Set in the stunning hilltops of the Algarve coastline of Portugal, this life-affirming drama directed by Eric Styles (Legendary, Miss Conception) is based on the stage play by N.J. Crisp and inspired by Dylan Thomas’s famous poem, which gives the film its name. In a breathtaking final performance, Hurt plays Ralph, a once-famous screenwriter now in his 70s, who has two missions in life: to be reconciled with his son Michael (Max Brown, best known for his roles in TV dramas Spooks and The Tudors) and to ensure that he is not a burden to his devoted wife, Anna (Sofia Helin, star of the BBC TV show The Bridge), as he goes “into that good night”. Ralph hires the services of the mysterious “Visitor”, played by a smoothly sinister Charles Dance, who unexpectedly guides him to find new meaning in his life.

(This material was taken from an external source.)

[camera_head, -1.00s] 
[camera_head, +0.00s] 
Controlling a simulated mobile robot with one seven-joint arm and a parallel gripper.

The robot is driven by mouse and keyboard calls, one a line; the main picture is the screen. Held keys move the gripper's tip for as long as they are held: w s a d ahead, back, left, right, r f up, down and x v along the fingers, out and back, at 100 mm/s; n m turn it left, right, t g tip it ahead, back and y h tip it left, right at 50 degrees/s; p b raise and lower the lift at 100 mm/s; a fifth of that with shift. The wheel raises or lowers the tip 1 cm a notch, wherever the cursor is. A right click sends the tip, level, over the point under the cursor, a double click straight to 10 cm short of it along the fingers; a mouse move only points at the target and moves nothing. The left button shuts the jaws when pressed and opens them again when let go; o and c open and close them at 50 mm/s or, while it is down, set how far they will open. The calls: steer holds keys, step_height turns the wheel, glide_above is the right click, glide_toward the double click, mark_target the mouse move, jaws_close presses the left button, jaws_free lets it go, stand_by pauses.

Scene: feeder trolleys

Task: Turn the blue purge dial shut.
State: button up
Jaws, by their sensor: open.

Oxford producer Victor Glynn, Executive Producer of the film, said,
“Working with John was always a wonderful experience. Notwithstanding his illness he was professional to the end. He enjoyed playing the role of Ralph because it is a wonderful role. He was a consummate actor and huge fun as well. He wasn’t going to let anything get in the way of working and finishing the film – not even the exhausting and gruelling chemotherapy. I am pleased and proud to have had the opportunity to work on his final film. He is fantastic in it.”

Victor Glynn is also working with his son Phin and novelist William Boyd on an adaptation of Graham Greene’s final novel, The Captain and the Enemy, whilst putting the final touches to his own screenplay, which will shortly begin production and which he describes as a “post-Brexit comedy caper”. Filming has also recently been completed on Michael Morpurgo’s Waiting for Anya, produced by Phin Glynn and executive produced by Victor. In addition to Jean Reno (Léon: The Professional) and Academy Award Winner Angelica Huston (Prizzi’s Honor) the cast is headed by Noah Schnapp one of young stars of the hit Netflix show Stranger Things.

“An effortlessly brilliant final performance from the late, great Sir John Hurt “

Here follows the poem written by Dylan Thomas that inspired the stage and screenwriters and which gives the film, “That Good Night”, its name.

Do not go gentle into that good night,
Old age should burn and rave at close of day;
Rage, rage against the dying of the light.

Though wise men at their end know dark is right,
Because their words had forked no lightning they
Do not go gentle into that good night.

Good men, the last wave by, crying how bright
Their frail deeds might have danced in a green bay,
Rage, rage against the dying of the light.

Wild men who caught and sang the sun in flight,
And learn, too late, they grieved it on its way,
Do not go gentle into that good night.

Grave men, near death, who see with blinding sight
Blind eyes could blaze like meteors and be gay,
Rage, rage against the dying of the light.

And you, my father, there on the sad height,
Curse, bless, me now with your fierce tears, I pray.
Do not go gentle into that good night.
Rage, rage against the dying of the light.